Thankfully the film answered the question, allowing me to rest my vocal chords around the Chongster while everyone else was exercising theirs. He said it was the director's film and I was with people who knew the director so I didnt mind him hustling me for my vote in the best picture ballot. Tommy was relentlessly funny, in the film and in the flesh. Perhaps he has chosen to be, and perfected the art through dedades on the road. His wife Shelby sets him off perfectly, in the film, their act and standing next to him in a scrum of fans stoned on being in his presence.
I think of editing too much, after the 2nd week of my editing class. I noticed shots that would have been better colour corrected with those before and after them, but considering how much of this was shot in the Los Angeles desert, it looked pretty good. The camera in Tommy's face as he drives around with the city flashing by through the window was a delight to see, annoying as it must have been as he prepared to go to jail. As he says, he was never political before his "bust" but he has woken up, and is determined to wake the multitudes- it was him now, it could be YOU next. Ashcroft's menacing drug villain freely admits that as a comedian, he followed his audience and tried to be popular. Chong is either naturally funny or endlessly on because of all the years he's had people looking at him- he wants to entertain us. So do lots of people. Few have been as successfull as Tommy Chong. His attempt at an anti-drug video for the Drug Courts touting the psychedelic properties of dancing as a way to combat drugs is as funny as any Cheech and Chong routine, almost Richard Pryoresque.
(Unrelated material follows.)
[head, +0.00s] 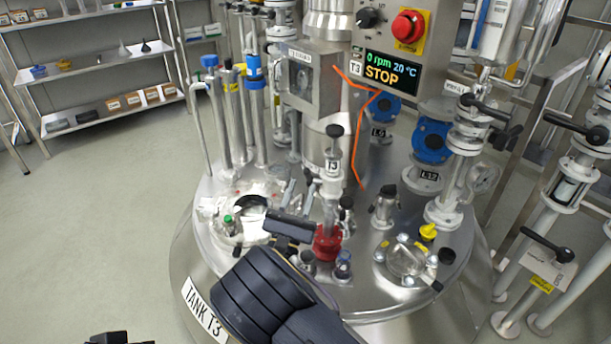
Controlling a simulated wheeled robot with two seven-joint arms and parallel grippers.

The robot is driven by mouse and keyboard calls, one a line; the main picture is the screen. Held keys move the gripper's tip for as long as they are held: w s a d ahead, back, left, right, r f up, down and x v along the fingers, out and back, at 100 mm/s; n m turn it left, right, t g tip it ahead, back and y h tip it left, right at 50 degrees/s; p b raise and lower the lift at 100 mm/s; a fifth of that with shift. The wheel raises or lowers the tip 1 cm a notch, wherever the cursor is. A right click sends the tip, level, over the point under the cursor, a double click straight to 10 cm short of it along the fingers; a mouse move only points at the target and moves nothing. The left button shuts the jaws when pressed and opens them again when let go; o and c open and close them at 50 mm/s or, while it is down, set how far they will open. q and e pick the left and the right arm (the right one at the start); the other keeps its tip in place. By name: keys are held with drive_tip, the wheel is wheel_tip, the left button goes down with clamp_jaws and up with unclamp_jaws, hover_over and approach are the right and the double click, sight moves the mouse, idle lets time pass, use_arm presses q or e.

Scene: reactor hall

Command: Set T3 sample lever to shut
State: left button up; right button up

The film bounced along like a well edited TV show (unlike Takeshis, which lurched along like a TV show whose editor had committed hara-kiri in between cuts). It should find an audience on the small screen or your DVD player. And like Fahrenheit 911, which it riffs on with Ashcroft vs the Boobs of Justice, among other places, like Tommy's been trying to do since his skin colour determined he couldn't get invited to a white playmate's birthday party as a child in Calgary, he'll make you pay attention to him. To his message. To the legions who'd like to speak for themselves but speak through his voice.
I first saw Cheech and Chong as the comedy act between Cannonball Adderly sets in LA in 1971, recorded as the Black Messiah album You can listen to Cannonball et al in all their glory- to which comedians were a distraction, a bit of background noise that faded in and out as you went to the bathroom. They reminded me too much of the Committee at the time. I never thought they'd make it big. My money was on the more cerebral comedy of the Firesign Theatre. I was wrong on both cases. It's hard to meet someone named Dave and not think of Cheech and Chong's most famous bit. The Firesign Theatre cited CheechChong in their "Dope Humour of the 70s bit", but dope humour was merely one bullet in their arsenal. This month they performed in London for the BBC, still trying to increase their audience, one laugh at a time, but their chances of achieving Cheech and Chong (or even Monty Python) levels of popularity are lotteryesque at best. Chong soldiers on.
Late in 1972, I shared a flight from Vancouver to LA with Chong & Cheech whose stars were in rapid ascendency, despite my prediction. They carried a large number of wrapped up Christmas presents on their way to customs. I suggested that they untie the gifts to prepare to display their innocence, their hair-length might otherwise jeopardize. "We're famous, we'll get though" they told me, a man of similar hair length but without the blinding shield of fame. But their fame deflected not the scrutiny of customs, and I waved to them busily unwrapping their parcels, to the delay of multitudes of annoyed passengers unlikely to ever be their fans thereafter.
It was pleasent to see that arrogance, however comically timed, long gone.
Tommy went through no gulag but he remains luckier than most the Powers That Beat seek to punish. He remains protected by his success, by the armies of fans who put down their bongs long enough to write to him in prison. They depend on him to keep the spotlight on their mutual victimhood in the vast American (etc) war on some drugs.
Technology today makes the entertaining broadcast quality tale of whatever value ubiquitous. You don't have to Make Hollywood Movies or even Be On Commercial TV anymore to reach a large audience with your productions, and inspire actual change. But having more than change in your pocket still helps.
Is the sound of one hand clapping like the sound of one breast being uncovered on the statue of justice behind Ashcroft's successor, a symbol of a mental shift- an end to cultural deafness, or just a dream? Tommy promotes good dreams. What we all need is to wake into a life not so perilous to good dreamers.